Le « faux » plus vrai que nature…
Par Freddy Mathieu le Vendredi, 10 Février 2012

Au lendemain de la grève générale du 30 janvier, son image a fait le tour de l’Europe, et même plus loin. Lui c’est François Houart, comédien, militant. « Le Soir » n’avait retenu que « La FGTB avait amené Elio en personne ! Un comédien bruxellois a parodié notre Premier ministre sous les quolibets amusés »… Nous l’avons rencontré en compagnie de Freddy Bouchez, animateur au Cépré, l’ASBL d’éducation permanente de la FGTB Centre[1].

FM. D’abord, il faudrait rendre au Cépré ce qui appartient au Cépré. Freddy, tu peux nous expliquer d’où vient cette idée de produire ce spectacle de rue ?

FB. Ce n’est pas la première fois, dans le cadre des activités de l’ASBL Cépré que l’on utilise l’outil « théâtre-action ». On l’a déjà fait pour sensibiliser et organiser des actions, sur des réalités vécues par les travailleurs sans emploi ; on a popularisé, par exemple, le livre « Paroles de chômeurs » à partir de lectures théâtralisées permettant à des travailleurs sans emploi de devenir les acteurs de leur propre vie…

Par rapport aux mesures d’austérité du gouvernement Di Rupo, on a constitué un « comité d’action contre l’austérité », le constat de départ étant qu’il y a encore beaucoup de gens qui ne sont pas sensibilisés sur le contenu des mesures et de la manière dont cette austérité va les toucher.

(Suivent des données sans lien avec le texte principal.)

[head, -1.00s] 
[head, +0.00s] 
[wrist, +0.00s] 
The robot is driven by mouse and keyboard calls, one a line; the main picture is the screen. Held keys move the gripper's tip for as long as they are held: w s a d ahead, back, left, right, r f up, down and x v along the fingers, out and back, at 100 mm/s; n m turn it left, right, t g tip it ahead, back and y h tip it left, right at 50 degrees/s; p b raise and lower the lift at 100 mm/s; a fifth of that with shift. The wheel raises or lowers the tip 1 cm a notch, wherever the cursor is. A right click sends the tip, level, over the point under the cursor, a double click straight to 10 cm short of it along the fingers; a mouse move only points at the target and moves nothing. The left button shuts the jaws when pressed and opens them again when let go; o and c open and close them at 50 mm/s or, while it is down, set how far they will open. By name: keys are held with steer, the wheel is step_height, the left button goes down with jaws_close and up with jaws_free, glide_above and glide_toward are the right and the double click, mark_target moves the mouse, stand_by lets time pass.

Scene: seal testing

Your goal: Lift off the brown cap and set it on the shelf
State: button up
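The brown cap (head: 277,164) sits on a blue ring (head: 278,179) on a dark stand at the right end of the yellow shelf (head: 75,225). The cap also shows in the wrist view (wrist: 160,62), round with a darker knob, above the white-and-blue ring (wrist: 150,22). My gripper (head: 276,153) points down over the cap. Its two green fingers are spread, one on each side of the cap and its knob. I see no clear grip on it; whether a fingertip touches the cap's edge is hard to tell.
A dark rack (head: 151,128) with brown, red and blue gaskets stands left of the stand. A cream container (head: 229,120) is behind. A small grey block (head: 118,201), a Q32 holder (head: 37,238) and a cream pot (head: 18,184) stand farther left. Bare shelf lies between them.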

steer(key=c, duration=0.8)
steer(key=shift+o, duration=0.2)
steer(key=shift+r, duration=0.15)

Dès lors, elles ne se mobilisent pas. Particulièrement toute la couche de travailleurs qui ont (encore) un contrat à durée indéterminée avec un salaire plus ou moins convenable, étant donné que dans un premier temps les mesures ne vont toucher que le chômage, les jeunes, les prépensions, les pensions. Dans le comité d’action on a décidé de créer une campagne de sensibilisation dans les villes et villages de la région. D’utiliser le théâtre-action pour réoccuper l’espace public, les marchés, les places… Au cours d’une réunion du Comité d’Action est venue l’idée de monter un sketch qui met en scène le premier ministre Elio Di Rupo, surtout pour déconstruire les arguments avancés par le gouvernement pour justifier cette austérité qui serait inévitable. Nous, nous disons tout le contraire, cette austérité n’est pas une fatalité !

FM Freddy a dit « déconstruire » le discours dominant… mais ce qui « marche » bien dans ce spectacle de rue, c’est l’imitation, le détournement du discours d’Elio Di Rupo. François, tu commences les phrases comme lui mais ensuite tu dis le contraire de lui ; finalement tu trahis ce qu’il dit, ce n’est pas un peu malhonnête cela ?

FH Dans cette discussion avec les militants, tout le monde disait que le discours lénifiant et manipulateur d’Elio Di Rupo c’est ce qui qui les écoeure. Finalement, c’est le président d’un parti qui s’est fait élire en disant qu’il était le seul à pouvoir s’opposer au « bain de sang social »… Or, avec le plan d’austérité, les gens ici, le bain de sang social, c’est eux qui le prennent dans la gueule et ils se disent, « quoi ? le PS est au gouvernement et Di Rupo est premier ministre, et c’est eux, aujourd’hui les instigateurs du bain de sang social ! » Ils se sentent trahis.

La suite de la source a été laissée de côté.